Robot trajectory data:
____________

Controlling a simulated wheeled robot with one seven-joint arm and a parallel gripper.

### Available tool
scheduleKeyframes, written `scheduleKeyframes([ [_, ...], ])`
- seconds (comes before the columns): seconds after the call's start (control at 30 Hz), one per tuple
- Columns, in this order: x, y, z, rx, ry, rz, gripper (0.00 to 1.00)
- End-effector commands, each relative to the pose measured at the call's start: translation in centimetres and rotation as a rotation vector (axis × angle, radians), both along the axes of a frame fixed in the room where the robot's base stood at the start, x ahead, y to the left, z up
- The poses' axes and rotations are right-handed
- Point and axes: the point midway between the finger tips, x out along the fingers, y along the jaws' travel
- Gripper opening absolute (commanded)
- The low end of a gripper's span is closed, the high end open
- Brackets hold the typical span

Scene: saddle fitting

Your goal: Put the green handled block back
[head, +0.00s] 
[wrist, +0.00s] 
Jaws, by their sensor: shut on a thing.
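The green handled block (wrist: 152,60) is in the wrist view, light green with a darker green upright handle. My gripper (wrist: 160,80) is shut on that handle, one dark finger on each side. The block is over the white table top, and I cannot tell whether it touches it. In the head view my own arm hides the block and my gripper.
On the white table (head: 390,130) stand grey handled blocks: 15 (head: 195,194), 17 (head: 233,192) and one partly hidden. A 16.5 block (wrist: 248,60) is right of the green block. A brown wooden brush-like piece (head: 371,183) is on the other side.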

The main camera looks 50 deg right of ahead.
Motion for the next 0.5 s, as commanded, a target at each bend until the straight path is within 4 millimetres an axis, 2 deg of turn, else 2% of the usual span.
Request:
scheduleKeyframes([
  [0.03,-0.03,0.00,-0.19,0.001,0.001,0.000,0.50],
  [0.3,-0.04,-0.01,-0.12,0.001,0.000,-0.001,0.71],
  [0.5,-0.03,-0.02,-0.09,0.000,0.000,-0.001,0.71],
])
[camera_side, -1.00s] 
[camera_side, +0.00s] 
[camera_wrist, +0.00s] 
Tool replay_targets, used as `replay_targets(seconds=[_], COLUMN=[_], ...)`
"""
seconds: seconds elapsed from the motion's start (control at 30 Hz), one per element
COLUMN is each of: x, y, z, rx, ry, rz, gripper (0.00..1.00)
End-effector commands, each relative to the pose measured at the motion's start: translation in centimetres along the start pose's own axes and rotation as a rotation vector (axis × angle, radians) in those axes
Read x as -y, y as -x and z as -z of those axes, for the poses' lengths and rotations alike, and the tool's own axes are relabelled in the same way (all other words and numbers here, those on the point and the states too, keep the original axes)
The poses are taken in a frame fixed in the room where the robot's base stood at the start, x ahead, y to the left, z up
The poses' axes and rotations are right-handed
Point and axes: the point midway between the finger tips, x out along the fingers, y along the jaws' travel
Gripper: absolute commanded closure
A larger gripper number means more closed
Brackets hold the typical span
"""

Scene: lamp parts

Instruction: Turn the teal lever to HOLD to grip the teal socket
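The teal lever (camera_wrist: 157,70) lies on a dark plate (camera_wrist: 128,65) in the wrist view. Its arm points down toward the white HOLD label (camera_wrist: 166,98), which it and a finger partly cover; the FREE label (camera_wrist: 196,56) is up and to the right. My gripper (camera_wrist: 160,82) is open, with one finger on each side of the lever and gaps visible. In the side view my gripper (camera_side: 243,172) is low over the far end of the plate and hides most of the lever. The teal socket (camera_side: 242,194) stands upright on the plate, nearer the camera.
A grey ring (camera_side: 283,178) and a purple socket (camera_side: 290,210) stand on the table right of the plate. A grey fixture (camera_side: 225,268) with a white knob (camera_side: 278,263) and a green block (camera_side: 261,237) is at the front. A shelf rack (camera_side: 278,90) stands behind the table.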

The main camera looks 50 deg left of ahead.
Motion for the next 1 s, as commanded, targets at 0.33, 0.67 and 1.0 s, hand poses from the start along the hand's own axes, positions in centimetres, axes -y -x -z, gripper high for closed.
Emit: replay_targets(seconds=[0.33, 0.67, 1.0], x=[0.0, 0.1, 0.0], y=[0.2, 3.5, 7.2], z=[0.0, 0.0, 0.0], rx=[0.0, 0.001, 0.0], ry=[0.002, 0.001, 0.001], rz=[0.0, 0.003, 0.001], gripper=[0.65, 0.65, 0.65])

____________

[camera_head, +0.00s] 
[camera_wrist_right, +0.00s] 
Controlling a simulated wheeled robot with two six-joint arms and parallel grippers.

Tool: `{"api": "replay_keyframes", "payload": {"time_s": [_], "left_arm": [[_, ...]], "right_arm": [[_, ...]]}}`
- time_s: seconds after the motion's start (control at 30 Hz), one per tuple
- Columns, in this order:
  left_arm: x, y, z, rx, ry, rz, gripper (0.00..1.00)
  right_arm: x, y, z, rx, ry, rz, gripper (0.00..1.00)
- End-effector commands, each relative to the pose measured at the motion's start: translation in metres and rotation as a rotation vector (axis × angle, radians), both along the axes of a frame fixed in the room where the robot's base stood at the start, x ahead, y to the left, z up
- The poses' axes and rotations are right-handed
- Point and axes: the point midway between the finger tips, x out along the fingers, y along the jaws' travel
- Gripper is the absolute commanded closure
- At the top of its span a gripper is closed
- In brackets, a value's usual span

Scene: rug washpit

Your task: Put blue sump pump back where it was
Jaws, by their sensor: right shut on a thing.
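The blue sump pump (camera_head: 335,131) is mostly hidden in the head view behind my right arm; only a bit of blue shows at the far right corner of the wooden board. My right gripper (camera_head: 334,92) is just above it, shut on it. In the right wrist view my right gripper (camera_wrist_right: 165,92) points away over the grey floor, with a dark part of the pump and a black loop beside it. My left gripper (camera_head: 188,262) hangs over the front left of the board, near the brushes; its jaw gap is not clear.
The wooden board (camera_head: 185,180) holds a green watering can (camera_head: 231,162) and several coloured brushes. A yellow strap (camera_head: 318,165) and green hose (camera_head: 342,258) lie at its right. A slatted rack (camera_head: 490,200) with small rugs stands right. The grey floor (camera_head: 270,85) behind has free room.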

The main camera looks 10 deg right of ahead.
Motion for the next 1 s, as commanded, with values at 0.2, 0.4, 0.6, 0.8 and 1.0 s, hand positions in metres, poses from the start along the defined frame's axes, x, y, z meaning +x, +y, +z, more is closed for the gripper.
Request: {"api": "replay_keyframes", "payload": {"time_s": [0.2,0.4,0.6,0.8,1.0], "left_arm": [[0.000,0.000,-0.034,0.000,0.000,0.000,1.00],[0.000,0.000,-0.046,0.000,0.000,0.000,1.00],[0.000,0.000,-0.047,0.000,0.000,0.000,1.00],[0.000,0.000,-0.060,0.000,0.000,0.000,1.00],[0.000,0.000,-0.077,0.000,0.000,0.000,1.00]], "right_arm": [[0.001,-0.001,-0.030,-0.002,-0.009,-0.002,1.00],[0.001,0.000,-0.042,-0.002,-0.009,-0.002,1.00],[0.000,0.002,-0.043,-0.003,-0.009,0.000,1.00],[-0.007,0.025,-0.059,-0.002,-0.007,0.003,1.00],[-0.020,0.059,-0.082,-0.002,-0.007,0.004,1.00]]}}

____________

What the task asks: What is wanted is an exact copy of the lines from the line containing "Controlling a simulated wheeled robot with one" to the line containing "(0.00 to 1.00)", both lines included, and of no other line.

Complete output:
Controlling a simulated wheeled robot with one seven-joint arm and a parallel gripper.

### Available tool
scheduleKeyframes, written `scheduleKeyframes([ [_, ...], ])`
- seconds (comes before the columns): seconds after the call's start (control at 30 Hz), one per tuple
- Columns, in this order: x, y, z, rx, ry, rz, gripper (0.00 to 1.00)

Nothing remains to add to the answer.